Reproduce precisely the lines of the listing below, starting with the line that contains "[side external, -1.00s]" and stopping after the line that contains "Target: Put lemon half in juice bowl"; include nothing else.
#### Entries provided ####
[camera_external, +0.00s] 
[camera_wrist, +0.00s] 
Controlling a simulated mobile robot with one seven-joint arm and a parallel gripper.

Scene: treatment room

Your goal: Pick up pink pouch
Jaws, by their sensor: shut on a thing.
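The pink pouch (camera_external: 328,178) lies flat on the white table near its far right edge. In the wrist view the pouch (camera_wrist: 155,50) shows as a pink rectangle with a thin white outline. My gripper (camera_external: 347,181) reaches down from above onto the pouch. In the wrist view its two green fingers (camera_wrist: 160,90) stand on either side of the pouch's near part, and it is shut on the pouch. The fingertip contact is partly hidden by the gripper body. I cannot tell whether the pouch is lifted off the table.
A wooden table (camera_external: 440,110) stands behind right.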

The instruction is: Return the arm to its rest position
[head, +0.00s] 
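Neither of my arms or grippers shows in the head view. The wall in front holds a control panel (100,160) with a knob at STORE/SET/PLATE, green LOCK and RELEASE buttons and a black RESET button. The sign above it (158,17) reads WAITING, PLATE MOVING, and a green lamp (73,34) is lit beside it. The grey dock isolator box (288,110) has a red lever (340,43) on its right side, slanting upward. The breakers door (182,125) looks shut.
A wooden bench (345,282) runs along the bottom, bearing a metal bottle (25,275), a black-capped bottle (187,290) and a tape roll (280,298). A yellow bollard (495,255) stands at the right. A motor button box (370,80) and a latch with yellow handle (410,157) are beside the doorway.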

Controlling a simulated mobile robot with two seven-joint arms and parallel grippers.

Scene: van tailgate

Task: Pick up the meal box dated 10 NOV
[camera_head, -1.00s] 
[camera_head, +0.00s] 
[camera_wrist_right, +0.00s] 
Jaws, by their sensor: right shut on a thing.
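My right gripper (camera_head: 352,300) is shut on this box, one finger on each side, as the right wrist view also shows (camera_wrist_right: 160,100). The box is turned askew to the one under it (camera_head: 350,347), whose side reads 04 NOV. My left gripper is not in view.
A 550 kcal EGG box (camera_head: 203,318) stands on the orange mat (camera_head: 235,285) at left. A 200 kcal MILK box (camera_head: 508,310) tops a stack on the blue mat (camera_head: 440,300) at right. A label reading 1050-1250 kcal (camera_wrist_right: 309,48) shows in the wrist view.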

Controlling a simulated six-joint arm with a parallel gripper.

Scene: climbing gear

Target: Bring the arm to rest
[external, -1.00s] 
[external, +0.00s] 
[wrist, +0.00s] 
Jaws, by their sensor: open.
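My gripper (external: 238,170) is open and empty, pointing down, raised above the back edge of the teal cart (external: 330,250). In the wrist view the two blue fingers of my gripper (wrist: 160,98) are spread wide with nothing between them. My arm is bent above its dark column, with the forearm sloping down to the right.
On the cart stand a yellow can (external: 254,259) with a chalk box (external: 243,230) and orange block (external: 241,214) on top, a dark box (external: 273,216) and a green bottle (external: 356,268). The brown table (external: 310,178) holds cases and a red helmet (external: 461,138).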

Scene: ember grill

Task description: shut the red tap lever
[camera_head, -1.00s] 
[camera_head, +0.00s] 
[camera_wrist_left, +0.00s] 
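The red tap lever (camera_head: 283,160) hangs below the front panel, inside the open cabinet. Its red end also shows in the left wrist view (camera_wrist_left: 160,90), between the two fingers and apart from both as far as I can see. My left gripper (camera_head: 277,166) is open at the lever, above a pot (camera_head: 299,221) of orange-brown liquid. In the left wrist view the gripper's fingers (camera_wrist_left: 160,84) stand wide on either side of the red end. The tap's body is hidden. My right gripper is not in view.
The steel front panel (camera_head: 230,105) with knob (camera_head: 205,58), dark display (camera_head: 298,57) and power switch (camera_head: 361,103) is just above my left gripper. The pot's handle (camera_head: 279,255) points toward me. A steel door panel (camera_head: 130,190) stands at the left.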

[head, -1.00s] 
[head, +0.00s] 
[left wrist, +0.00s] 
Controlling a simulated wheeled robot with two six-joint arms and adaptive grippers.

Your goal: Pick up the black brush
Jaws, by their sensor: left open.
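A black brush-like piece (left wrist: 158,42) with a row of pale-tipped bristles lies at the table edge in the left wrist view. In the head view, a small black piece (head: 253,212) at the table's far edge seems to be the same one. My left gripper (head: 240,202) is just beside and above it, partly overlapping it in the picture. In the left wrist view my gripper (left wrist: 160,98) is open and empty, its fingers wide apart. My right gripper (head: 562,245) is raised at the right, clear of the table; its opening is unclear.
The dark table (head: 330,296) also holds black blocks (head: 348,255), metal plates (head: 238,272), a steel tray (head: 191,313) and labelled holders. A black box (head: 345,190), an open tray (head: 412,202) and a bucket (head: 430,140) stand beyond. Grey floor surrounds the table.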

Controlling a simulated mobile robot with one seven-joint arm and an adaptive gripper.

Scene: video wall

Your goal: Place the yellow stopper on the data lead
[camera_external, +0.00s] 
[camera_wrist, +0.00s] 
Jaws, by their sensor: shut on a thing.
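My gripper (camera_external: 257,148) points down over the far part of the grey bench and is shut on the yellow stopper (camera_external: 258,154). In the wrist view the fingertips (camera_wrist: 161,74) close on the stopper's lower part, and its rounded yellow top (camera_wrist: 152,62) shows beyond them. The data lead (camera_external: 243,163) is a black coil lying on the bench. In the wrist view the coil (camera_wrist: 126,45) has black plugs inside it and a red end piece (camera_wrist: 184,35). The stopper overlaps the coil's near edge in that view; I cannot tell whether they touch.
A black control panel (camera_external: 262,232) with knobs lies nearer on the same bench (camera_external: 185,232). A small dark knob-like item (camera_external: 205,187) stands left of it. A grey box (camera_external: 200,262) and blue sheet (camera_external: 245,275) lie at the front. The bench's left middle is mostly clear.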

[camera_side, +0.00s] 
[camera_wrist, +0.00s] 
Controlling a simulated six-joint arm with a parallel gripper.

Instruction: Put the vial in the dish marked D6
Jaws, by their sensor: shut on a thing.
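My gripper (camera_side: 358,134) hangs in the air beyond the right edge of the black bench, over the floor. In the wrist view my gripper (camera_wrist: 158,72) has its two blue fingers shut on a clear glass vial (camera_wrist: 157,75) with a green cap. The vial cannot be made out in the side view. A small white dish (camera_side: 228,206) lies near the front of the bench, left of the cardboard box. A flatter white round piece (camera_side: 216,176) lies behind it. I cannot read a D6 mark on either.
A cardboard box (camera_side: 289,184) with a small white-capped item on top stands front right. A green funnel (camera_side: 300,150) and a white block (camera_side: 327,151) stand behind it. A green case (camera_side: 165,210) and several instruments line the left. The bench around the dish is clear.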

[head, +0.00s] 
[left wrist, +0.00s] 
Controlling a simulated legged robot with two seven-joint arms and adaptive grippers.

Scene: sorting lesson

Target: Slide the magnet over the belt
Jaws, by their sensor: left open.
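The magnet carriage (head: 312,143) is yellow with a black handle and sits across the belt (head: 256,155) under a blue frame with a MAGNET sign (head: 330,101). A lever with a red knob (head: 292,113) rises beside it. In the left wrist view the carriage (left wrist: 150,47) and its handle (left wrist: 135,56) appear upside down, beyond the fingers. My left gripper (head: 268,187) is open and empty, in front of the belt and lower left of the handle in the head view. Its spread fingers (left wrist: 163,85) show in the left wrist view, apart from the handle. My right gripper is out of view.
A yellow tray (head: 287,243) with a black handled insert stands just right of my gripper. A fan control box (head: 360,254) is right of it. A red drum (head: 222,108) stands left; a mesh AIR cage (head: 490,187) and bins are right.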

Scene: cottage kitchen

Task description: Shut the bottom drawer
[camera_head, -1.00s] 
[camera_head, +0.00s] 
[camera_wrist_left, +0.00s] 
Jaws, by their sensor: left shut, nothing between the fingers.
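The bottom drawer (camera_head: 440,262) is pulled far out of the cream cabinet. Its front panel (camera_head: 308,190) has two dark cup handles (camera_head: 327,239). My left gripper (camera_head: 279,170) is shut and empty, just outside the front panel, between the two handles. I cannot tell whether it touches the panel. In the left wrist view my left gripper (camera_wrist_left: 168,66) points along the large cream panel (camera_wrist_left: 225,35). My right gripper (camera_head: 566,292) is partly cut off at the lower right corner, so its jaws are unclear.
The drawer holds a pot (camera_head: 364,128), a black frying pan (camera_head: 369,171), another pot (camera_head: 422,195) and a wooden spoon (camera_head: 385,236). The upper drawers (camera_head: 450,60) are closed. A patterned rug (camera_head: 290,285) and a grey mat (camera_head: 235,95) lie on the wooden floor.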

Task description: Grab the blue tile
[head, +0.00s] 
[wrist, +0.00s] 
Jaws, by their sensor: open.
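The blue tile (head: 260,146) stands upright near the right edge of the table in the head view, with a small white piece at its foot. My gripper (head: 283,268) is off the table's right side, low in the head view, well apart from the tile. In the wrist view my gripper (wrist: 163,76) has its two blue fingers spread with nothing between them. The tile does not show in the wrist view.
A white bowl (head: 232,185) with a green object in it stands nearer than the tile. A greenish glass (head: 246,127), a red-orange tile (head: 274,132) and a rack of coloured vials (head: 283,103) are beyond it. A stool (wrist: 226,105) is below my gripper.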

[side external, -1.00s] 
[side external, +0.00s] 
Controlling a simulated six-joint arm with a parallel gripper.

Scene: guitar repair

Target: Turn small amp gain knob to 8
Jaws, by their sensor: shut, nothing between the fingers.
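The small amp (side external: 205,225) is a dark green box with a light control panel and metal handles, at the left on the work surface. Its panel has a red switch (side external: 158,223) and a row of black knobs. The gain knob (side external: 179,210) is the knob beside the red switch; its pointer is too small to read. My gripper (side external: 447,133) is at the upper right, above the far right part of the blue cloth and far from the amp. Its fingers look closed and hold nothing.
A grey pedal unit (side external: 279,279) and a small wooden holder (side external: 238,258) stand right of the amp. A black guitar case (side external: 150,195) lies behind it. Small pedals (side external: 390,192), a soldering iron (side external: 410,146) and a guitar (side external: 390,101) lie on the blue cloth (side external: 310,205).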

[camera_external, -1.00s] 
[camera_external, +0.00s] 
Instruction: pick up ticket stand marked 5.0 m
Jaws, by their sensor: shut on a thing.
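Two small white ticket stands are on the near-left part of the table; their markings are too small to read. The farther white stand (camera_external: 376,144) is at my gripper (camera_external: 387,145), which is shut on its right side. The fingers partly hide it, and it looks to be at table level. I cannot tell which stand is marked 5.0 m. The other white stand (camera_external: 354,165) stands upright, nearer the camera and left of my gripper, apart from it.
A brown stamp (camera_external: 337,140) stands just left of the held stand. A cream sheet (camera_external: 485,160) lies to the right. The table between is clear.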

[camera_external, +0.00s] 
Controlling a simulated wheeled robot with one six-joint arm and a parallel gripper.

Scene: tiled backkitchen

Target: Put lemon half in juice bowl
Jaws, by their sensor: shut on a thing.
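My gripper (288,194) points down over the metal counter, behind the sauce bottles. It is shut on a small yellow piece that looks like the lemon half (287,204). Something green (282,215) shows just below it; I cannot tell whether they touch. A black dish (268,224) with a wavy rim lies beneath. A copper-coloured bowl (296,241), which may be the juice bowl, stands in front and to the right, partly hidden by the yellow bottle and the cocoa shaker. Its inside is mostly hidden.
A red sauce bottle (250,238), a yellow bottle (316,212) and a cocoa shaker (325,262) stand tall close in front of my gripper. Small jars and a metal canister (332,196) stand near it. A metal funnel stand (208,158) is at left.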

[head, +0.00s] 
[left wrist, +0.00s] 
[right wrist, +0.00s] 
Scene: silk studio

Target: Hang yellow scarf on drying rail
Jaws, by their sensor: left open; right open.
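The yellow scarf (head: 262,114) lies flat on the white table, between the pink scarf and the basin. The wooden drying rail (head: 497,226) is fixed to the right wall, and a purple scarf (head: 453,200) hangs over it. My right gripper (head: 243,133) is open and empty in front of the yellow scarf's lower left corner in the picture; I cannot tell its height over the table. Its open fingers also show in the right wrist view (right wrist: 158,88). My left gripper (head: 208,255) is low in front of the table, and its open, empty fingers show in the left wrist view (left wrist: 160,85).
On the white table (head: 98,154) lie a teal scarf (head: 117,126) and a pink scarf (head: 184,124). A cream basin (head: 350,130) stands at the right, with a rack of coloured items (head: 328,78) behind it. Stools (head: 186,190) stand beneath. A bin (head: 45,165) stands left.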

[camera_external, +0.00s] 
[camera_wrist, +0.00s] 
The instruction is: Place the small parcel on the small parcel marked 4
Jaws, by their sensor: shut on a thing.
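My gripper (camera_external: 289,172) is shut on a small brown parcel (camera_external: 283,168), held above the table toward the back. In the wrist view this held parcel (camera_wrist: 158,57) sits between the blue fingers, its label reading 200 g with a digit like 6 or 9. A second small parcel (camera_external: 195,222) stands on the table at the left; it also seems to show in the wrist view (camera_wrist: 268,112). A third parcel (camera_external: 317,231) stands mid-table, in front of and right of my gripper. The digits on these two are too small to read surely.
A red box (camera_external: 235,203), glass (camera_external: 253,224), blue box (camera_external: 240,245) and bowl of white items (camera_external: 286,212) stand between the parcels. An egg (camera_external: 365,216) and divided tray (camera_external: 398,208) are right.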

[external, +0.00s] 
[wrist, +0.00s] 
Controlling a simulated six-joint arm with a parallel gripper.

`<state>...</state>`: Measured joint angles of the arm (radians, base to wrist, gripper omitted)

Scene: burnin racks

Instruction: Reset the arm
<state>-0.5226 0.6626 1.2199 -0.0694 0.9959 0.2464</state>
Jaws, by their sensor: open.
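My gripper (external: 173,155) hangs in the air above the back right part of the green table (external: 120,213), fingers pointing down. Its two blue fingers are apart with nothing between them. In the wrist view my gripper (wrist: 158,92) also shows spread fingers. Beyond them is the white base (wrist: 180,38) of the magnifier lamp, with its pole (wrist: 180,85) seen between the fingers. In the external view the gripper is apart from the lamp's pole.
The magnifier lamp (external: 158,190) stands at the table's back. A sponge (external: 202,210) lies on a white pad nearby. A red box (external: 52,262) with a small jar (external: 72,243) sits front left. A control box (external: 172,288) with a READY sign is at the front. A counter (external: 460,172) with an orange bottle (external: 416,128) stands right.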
####
## [Task output]
[side external, -1.00s] 
[side external, +0.00s] 
Controlling a simulated six-joint arm with a parallel gripper.

Scene: guitar repair

Target: Turn small amp gain knob to 8
Jaws, by their sensor: shut, nothing between the fingers.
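The small amp (side external: 205,225) is a dark green box with a light control panel and metal handles, at the left on the work surface. Its panel has a red switch (side external: 158,223) and a row of black knobs. The gain knob (side external: 179,210) is the knob beside the red switch; its pointer is too small to read. My gripper (side external: 447,133) is at the upper right, above the far right part of the blue cloth and far from the amp. Its fingers look closed and hold nothing.
A grey pedal unit (side external: 279,279) and a small wooden holder (side external: 238,258) stand right of the amp. A black guitar case (side external: 150,195) lies behind it. Small pedals (side external: 390,192), a soldering iron (side external: 410,146) and a guitar (side external: 390,101) lie on the blue cloth (side external: 310,205).

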[camera_external, -1.00s] 
[camera_external, +0.00s] 
Instruction: pick up ticket stand marked 5.0 m
Jaws, by their sensor: shut on a thing.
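Two small white ticket stands are on the near-left part of the table; their markings are too small to read. The farther white stand (camera_external: 376,144) is at my gripper (camera_external: 387,145), which is shut on its right side. The fingers partly hide it, and it looks to be at table level. I cannot tell which stand is marked 5.0 m. The other white stand (camera_external: 354,165) stands upright, nearer the camera and left of my gripper, apart from it.
A brown stamp (camera_external: 337,140) stands just left of the held stand. A cream sheet (camera_external: 485,160) lies to the right. The table between is clear.

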[camera_external, +0.00s] 
Controlling a simulated wheeled robot with one six-joint arm and a parallel gripper.

Scene: tiled backkitchen

Target: Put lemon half in juice bowl

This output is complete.